Tjetje Hidayat Padmadinata, juga bekas ketua AMS, turut prihatin
atas nasib organisasi pemuda yang mengaku punya sekitar satu
juta anggota itu. Waktu Pemilu 1971, AMS di Ja-Bar mampu ikut
dalam perencanaan dan sekaligus pelaksana. "Menjelang pemilu
1982 sudah merosot menjadi cuma semacam kuli angkut pasir ke
atas truk," kata Tjetje. Dia menyebut Golkar di Ja-Bar meraih
juara pertama dengan kemenangan 76% dalam Pemilu 1971, kemudian
merosot menjadi hanya 66% pada Pemilu 1977. "Dan akibat
ketidakberesan DCT, saya tak bisa membayangkan hasil Golkar pada
Pemilu mendatang," kata Tjetje ragu. Alasannya "Para wakil
rakyat untuk Pemilu 1982 tak lebih dari mereka yang ditunjuk
oleh orang yang di atas.
Namun "tarik urat" antara AMS dan DPD Golkar itu ternyata tak
mempengaruhi sikap AMS: AMS tetap siap berkampanye untuk Golkar.

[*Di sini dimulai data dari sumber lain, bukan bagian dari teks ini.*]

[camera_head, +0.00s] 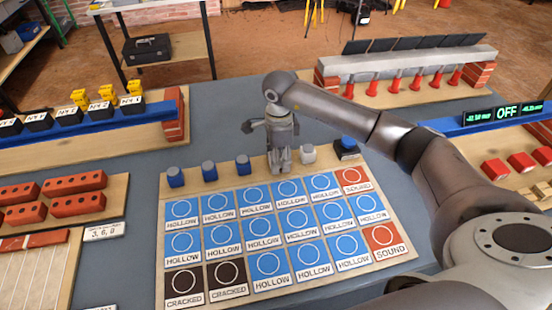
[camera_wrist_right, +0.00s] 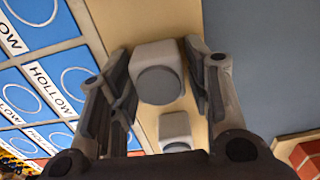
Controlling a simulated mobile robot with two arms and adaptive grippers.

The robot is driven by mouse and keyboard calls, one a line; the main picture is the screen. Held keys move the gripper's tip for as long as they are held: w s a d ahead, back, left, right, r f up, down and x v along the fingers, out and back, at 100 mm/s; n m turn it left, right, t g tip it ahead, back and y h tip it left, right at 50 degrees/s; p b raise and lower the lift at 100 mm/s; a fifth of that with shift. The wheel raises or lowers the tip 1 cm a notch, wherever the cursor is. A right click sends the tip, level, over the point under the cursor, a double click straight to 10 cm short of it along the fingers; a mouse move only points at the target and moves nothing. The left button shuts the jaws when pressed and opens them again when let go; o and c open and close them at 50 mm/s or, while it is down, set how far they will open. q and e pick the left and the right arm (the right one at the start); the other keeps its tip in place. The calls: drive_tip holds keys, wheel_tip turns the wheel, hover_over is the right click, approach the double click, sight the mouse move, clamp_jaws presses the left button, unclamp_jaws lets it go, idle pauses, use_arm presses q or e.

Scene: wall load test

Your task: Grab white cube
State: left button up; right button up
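A white cube (camera_wrist_right: 158,56) with a grey round face shows between the fingers of my right gripper (camera_wrist_right: 158,75) in the wrist view. The fingers stand apart on either side of it; I cannot tell whether they touch it. A second white cube (camera_wrist_right: 175,124) stands behind it on the board. In the head view my right gripper (camera_head: 279,166) points down at the board's far edge and hides the cube under it. The other white cube (camera_head: 308,153) shows just to its right. My left gripper is not in view.
Three blue cubes (camera_head: 209,171) stand to the left in the same row. A dark box with a blue top (camera_head: 347,146) is at the right end. The wooden board (camera_head: 408,235) carries labelled tiles.

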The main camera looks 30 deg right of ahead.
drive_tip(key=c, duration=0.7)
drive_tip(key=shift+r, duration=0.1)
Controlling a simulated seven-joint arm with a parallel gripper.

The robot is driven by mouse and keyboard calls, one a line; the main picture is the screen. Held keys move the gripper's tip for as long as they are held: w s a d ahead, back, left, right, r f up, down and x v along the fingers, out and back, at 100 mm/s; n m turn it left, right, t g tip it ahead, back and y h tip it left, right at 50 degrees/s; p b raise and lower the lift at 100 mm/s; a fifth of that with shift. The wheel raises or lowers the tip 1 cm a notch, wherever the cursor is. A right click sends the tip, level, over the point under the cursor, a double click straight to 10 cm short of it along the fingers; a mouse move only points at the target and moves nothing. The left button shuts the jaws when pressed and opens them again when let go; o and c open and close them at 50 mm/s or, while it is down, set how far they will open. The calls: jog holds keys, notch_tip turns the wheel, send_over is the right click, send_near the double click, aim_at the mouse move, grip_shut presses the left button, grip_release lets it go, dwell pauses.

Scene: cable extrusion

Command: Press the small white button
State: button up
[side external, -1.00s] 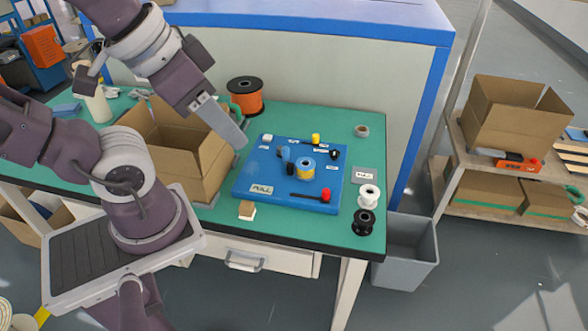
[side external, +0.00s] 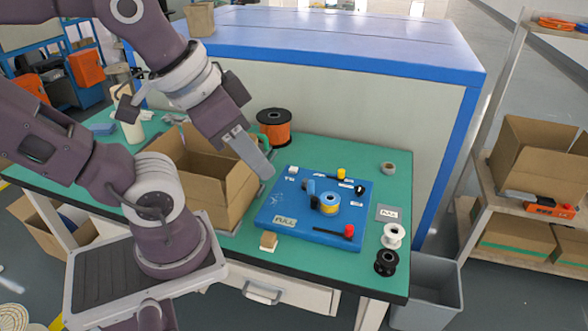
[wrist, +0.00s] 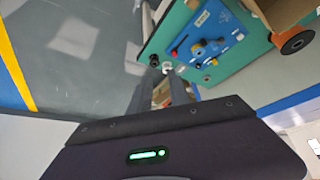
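A blue board (side external: 275,215) lies on the green table, its white button (side external: 292,170) a small block at the far left corner. My gripper (side external: 268,174) hangs above the board's left edge, just left of the white button in the side view. I cannot tell its exact height. From the side its fingers overlap into one grey slab. In the wrist view, two dark fingers (wrist: 163,80) show with a gap between them and nothing held. The blue board (wrist: 208,40) also shows there, beyond the fingertips. The white button is too small to make out surely in that view.
The board carries a yellow button (side external: 341,173), a red-knobbed lever (side external: 348,231) and a blue-yellow spool (side external: 328,201). An open cardboard box (side external: 232,195) stands close left of my gripper. An orange spool (side external: 274,128) stands behind. White (side external: 393,235) and black spools (side external: 386,262) stand at right.

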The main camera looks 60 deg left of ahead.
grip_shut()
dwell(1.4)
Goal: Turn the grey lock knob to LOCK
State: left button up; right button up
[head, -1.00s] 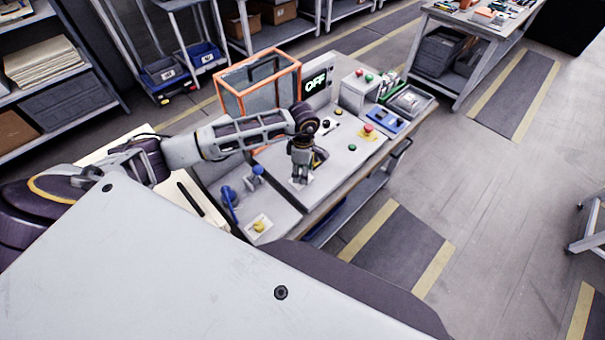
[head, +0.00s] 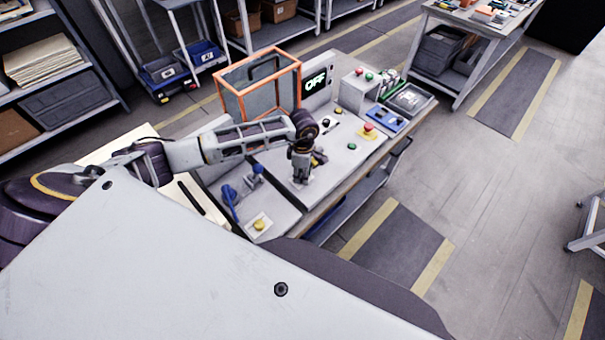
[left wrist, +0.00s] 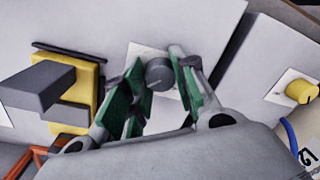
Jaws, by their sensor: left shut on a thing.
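The grey lock knob (left wrist: 159,74) is a short round cylinder on a white square plate on the pale panel. In the left wrist view it sits between the green-padded fingers of my left gripper (left wrist: 157,82), which is shut on it. In the head view my left gripper (head: 300,179) points down at the panel, and the knob is hidden behind it. The plate's lettering is not readable, so I cannot tell the knob's setting. My right gripper is not in view.
A yellow block with a grey handle (left wrist: 50,88) stands close beside the gripper. A yellow knob (left wrist: 300,91) is on the other side.

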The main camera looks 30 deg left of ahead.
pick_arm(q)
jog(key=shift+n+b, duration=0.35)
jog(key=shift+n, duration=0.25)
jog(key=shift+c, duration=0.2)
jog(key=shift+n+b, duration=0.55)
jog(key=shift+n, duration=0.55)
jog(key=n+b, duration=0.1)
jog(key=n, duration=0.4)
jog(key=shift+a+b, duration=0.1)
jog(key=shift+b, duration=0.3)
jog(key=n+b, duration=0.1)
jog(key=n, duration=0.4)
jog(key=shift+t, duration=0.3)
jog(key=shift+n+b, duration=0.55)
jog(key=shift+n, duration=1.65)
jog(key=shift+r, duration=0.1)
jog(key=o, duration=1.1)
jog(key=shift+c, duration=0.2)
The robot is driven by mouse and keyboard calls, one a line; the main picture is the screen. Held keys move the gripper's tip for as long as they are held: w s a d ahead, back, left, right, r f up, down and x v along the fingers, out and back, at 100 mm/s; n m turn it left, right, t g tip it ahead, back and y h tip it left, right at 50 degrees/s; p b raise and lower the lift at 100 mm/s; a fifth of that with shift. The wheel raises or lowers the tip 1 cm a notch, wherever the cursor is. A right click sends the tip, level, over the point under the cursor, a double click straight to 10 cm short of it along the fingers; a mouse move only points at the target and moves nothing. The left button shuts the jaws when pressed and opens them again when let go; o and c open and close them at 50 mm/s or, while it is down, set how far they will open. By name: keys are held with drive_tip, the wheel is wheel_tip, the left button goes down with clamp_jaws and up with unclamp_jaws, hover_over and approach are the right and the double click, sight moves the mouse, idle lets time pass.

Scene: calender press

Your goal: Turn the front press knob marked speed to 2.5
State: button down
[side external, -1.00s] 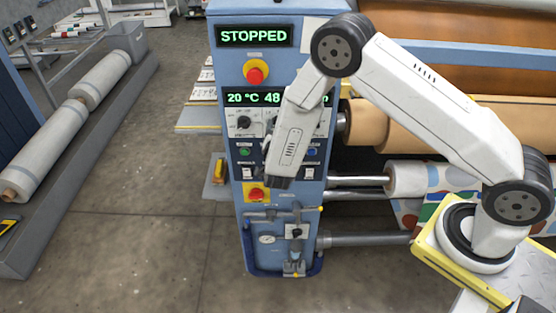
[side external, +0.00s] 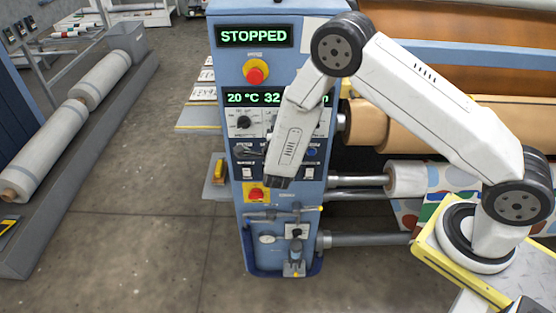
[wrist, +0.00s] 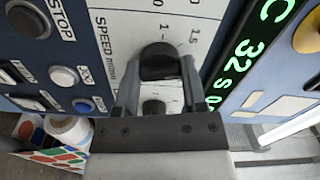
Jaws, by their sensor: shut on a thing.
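In the wrist view the black speed knob (wrist: 160,62) sits on a white dial plate (wrist: 112,18) marked SPEED m/min. In the side external view my forearm and wrist cover the right part of the control panel, so the knob is hidden there. The panel's lower display (side external: 252,98) reads 20 °C and 32, with the rest covered.
The top display (side external: 254,36) reads STOPPED. A red stop button (side external: 255,76) is below it, and another red button (side external: 256,194) is lower. Another knob (side external: 243,122) is left of my arm. Blue and white buttons (wrist: 64,77) lie close to my fingers.

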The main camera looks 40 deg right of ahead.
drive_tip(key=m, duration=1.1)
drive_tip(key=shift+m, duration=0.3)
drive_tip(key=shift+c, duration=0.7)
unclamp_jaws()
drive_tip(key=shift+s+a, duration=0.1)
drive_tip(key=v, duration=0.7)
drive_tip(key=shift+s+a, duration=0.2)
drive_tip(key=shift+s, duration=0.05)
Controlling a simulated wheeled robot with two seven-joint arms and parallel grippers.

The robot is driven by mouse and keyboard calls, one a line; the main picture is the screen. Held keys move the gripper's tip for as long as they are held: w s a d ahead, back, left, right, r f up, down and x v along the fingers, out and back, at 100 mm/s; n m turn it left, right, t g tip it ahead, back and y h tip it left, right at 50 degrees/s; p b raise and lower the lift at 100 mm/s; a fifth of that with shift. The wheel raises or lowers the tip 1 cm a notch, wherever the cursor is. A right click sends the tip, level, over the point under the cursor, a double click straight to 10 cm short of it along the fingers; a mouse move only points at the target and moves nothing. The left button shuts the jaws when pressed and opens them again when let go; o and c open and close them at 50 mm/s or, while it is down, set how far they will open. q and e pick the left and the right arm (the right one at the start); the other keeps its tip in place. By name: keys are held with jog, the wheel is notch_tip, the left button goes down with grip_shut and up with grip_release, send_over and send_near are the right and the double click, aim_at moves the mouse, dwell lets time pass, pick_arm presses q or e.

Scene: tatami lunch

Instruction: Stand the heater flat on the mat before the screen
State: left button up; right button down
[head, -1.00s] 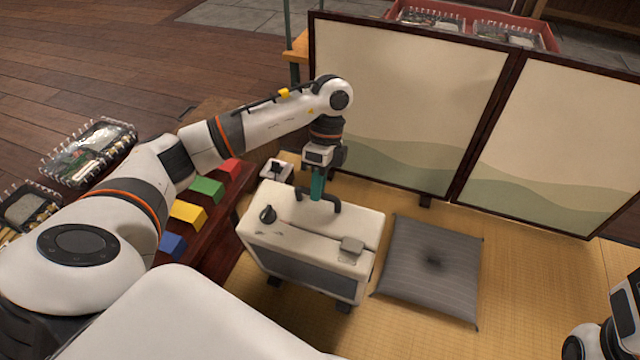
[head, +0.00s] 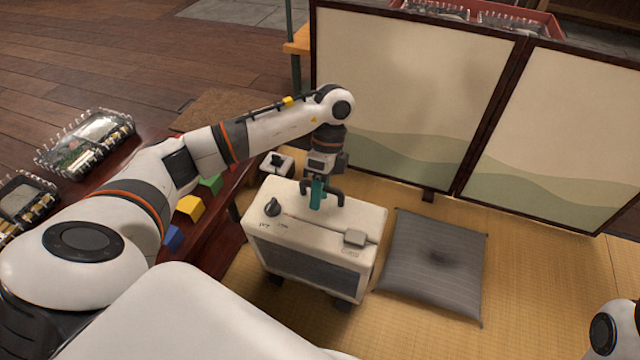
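The heater (head: 275,232) is a cream box with a dark front grille, a knob and a dark handle (head: 337,193) on top. It stands close to upright left of the cushion, over the straw-coloured mat (head: 545,290). Two dark feet show under its front edge; I cannot tell whether all its feet touch the mat. The folding screen (head: 400,90) rises behind, with pale panels and dark frames. My left gripper (head: 316,194), with teal fingertips, comes from above and is shut on the handle. Only a white part of my right arm shows at the bottom right; its fingers are out of view.
A grey cushion (head: 435,268) lies close to the heater's right. A small white box (head: 277,165) is behind the heater's left. Coloured blocks, including a yellow one (head: 190,207), stand on a dark ledge to the left. Clear boxes (head: 85,142) lie farther left. Mat right of the cushion is free.

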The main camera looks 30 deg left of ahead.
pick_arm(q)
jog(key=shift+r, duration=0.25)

"Kami masih tetap berada di barisan paling depan dalam
memenangkan Golkar," kata Djadja Subagdja Husein. Namun satu hal
tak diingininya. "Dalam kampanye nanti kontestan lain jangan
dianggap musuh. Saya akan menginstruksikan agar massa AMS nanti
jangan sampai bentrokan dengan massa kontestan lain," ujarnya.
Benar tidaknya pernyataan ini tentulah harus dilihat nanti.
Namun kampanye Pemilu 1971 dan 1976 di Ja-Bar diwarnai dengan
berbagai bentrokan antara AMS dan kontestan lain.